Corbeau, ou plus exactement une corneille même si cela diminue l’impact narratif, évacue son Hitchkok. Je me suis éloigné dare-dare, me retournant plusieurs fois sans penser que d’une manière générale les corneilles ne sont pas des stalkers. Enfin, j’écris cela mais que sais-je vraiment de la perversité potentielle des corneilles? Une première cette attaque, la toute première fois. The best ever raven attack in my life! I will be back again for sure! Souvenir d’une attaque sous forme de lâché de fiente sur le long chemin entre la résidence et l’université à Nagoya, ce qui avait fait rire les copines Thaïs dans la salle de classe, toujours promptes à rigoler, mais avec compassion. On ne peut comparer pour autant un lâcher de fiente avec une attaque cornélienne au corps à corps. Non, rien de comparable dès lors qu’il y a contact corporel.
C’est donc stressé que je remonte la rue marchande Ancienne-Nakasendo qui est un bel exemple d’une rue marchande bien achalandée et vivante. Pas vu de boutique de tofu mais c’est une des catégories de commerces qui résistent le moins au changement, tout comme le marchand de miso ou celui d’articles de literie. Mais pour en revenir à l’attaque, je décide avec moi-même d’écarter le récit du coup du sort, du signe des cieux, d’un signifiant d’envoûtement, de l’annonce d’un mauvais jour, d’un mauvais tour à venir, les divinités helléniques à l’étage au-dessus se gaussant, cyniques. La corneille en question a du tout simplement cherché à protéger son nid à proximité, sans doute situé en dessous de la rambarde. C’était une corneille-mère protégeant sa progéniture. C’est tout. Autant pour la hantise et les coups fourrés du malin. Faut pas lui en vouloir à la corneille maternelle. Mais bon, on ne me reprendra pas de sitôt à me voir sur le pont Itabashi.
Bien plus haut, je suis allé me poser à la terrasse de cette boutique de produits d’Afrique que j’avais vue en passant à l’arrivée. J’ai demandé un café - d’Ethiopie - ai envisagé de lire quelques pages du livre d’histoire de l’Europe de l’après-guerre qui alourdissait ce jour mon sac.

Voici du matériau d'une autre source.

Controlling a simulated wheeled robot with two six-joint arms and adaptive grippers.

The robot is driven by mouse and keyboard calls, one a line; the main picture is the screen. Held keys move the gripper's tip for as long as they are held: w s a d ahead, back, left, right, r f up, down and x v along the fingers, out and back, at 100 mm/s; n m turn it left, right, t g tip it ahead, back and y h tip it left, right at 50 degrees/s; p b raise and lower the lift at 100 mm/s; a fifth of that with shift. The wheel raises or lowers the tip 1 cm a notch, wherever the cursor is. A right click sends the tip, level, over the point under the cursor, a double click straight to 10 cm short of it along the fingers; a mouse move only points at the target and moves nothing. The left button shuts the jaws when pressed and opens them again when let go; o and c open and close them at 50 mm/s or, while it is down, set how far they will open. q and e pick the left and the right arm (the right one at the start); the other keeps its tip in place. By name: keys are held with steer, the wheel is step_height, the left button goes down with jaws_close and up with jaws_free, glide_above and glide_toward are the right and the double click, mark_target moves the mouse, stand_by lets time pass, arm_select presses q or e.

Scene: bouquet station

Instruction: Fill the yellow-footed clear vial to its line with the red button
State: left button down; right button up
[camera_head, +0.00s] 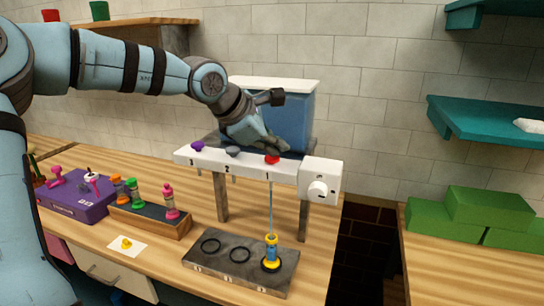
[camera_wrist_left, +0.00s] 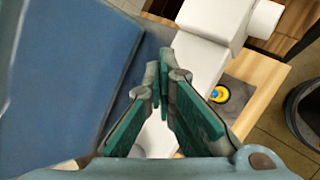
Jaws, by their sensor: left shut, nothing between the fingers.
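The dispenser (camera_head: 205,157) is a white bar on grey legs, with a purple button (camera_head: 198,146), a grey button (camera_head: 232,151) and the red button (camera_head: 272,159). My left gripper (camera_head: 272,148) is shut and empty, its fingertips at the red button, seemingly pressing it. A thin blue stream (camera_head: 271,205) falls from below that button into the yellow-footed vial (camera_head: 271,262). The vial stands upright at the right ring of the dark tray (camera_head: 215,251); its fill level and line are too small to tell. The left wrist view shows the shut fingers (camera_wrist_left: 163,62) and the vial's yellow part (camera_wrist_left: 220,93).
A blue tank (camera_head: 290,115) stands behind the dispenser, and a white box with a knob (camera_head: 318,190) is at its right end. A purple box (camera_head: 75,200) and a wooden rack (camera_head: 150,222) with several coloured vials stand left. A card (camera_head: 127,250) bears a yellow mark.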

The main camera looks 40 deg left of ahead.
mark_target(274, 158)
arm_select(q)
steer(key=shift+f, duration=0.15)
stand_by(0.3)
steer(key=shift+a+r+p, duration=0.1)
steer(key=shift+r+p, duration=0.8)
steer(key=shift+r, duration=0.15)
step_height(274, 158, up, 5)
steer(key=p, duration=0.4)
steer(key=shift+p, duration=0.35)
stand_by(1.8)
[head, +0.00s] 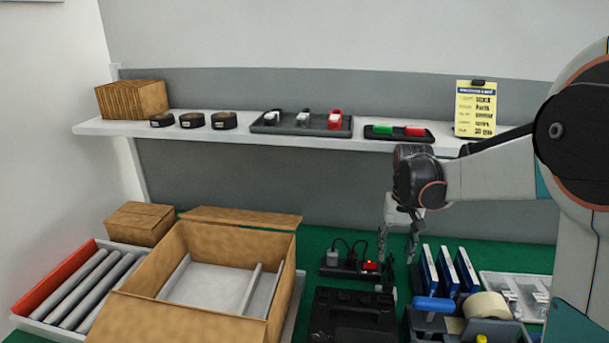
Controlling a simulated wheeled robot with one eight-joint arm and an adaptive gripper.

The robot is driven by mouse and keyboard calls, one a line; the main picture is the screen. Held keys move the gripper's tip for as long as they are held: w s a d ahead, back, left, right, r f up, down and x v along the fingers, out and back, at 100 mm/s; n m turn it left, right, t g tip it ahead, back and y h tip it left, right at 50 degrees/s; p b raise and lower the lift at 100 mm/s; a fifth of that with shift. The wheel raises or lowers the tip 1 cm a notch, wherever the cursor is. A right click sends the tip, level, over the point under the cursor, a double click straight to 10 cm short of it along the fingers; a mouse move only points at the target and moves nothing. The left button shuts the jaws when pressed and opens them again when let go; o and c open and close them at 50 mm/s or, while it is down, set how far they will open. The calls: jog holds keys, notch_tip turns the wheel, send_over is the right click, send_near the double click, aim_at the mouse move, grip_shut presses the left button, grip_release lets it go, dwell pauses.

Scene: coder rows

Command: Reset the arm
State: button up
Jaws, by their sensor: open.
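My arm comes in from the right edge of the head view and reaches left, in front of the shelf's right part. My gripper (399,243) hangs from its end with the fingers pointing down. The two fingers are apart and nothing shows between them. The gripper is above the back of the green bench, in front of a black power strip (345,262) in the picture.
A white shelf (245,137) holds several items. On the bench (320,237) are an open cardboard box (205,240), a black case (352,316), blue upright boxes (447,272), a tape roll (487,306) and a white tray (515,287).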

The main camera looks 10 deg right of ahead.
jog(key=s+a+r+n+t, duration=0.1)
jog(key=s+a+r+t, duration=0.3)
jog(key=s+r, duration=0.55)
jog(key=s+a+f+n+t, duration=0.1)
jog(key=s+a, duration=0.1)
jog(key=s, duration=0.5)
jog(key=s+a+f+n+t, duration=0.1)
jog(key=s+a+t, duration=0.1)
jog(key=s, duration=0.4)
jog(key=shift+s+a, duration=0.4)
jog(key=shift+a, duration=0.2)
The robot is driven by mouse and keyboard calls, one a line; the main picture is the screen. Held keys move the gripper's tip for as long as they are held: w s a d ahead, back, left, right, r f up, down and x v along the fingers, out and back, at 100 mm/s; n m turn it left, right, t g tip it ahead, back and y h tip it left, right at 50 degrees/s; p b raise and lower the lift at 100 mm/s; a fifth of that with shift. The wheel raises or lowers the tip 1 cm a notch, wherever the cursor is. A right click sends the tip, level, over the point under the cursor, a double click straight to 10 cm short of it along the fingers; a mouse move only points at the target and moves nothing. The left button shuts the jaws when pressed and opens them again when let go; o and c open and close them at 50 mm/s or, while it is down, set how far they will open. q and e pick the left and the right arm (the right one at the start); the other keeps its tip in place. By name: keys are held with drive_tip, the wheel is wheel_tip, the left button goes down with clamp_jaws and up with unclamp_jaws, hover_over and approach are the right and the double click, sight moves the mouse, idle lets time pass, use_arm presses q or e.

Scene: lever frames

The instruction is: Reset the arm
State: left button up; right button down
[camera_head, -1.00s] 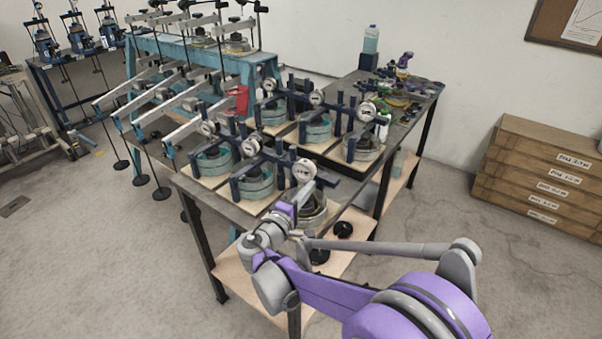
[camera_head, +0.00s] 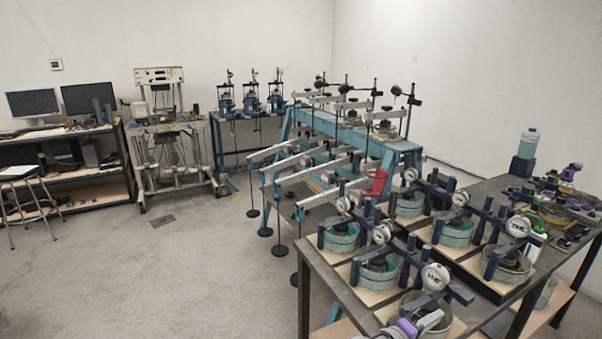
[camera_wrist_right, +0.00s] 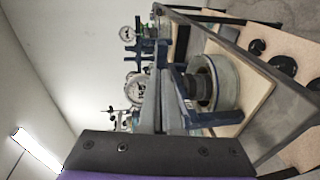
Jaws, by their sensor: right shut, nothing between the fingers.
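My right gripper (camera_head: 432,321) shows at the bottom right of the head view, with a purple part of my wrist beside it. It is beside the nearest dial-gauge device on the dark bench, in front of its round teal base. In the right wrist view the two grey fingers (camera_wrist_right: 165,105) lie together, shut and empty, close to a device with a blue frame and a round base (camera_wrist_right: 213,82). I cannot tell whether they touch it. Most of my right arm is out of the head view. My left gripper does not show.
Several dial-gauge devices on wooden boards crowd the dark bench (camera_head: 352,305). A teal frame (camera_head: 340,138) with long levers and hanging weights stands behind. A bottle (camera_head: 527,143) stands at the back right. Open floor (camera_head: 170,270) lies to the left.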

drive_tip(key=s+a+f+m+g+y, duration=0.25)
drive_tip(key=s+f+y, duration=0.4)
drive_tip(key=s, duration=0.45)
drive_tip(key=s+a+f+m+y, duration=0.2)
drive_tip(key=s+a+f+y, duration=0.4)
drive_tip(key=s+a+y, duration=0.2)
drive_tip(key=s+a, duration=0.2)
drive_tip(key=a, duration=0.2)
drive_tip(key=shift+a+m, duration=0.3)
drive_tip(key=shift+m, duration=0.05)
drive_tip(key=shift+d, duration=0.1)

Mais impossible de se concentrer. J’ai alors engagé la parole avec la sympathique dame, une autre se trouvait à l’intérieure, qui m’apporta le café. J’ai enclenché le dialogue en soulignant que m’a question a du lui être posée un milliard de fois mais quel est son lien avec l’Afrique? Je vous passe les détails nombreux. On a eu une très bonne discussion, sympathique, animée; j’ai du l’épuiser, elle debout moi assis. Elle vient de Niigata, est à Tokyo depuis dix ans. Les provinciales d’extraction rurale (ça fait un peu rugueux cette expression) ont toutes les chances d’être de sympathiques partenaires pour une conversation avec un inconnu, et réciproquement. J’en sais un peu plus sur le saké de Niigata, sur la qualité du froid en hiver là-bas, sur le café d’Ethiopie, dont la torréfaction est réalisée sur le lieu de production et peu poussée, ce qui en fait un breuvage sans relief pour mon goût, et c’est sans parler de l’impact du carton de la tasse. Mais j’apprends que le café là-bas est de l’ordre de la tisane, que l’on va ajouter de l’eau au moult deux si pas trois fois. La sympathie de l’échange rend de toute façon la question de la qualité du breuvage totalement secondaire. J’y ai aussi glâné deux adresses proches pour manger washoku un midi ou un soir. Les photos des deux établissements vues sur la Magna Carta ne m’ont pas convaincu étant donné qu’il y a encore tellement d’izakayas qui valent le détour ailleurs aussi, mais ces informations pourraient servir à l’occasion. A condition bien sûr et d’abord de se remettre du choc dorsal de la rencontre avec la corneille.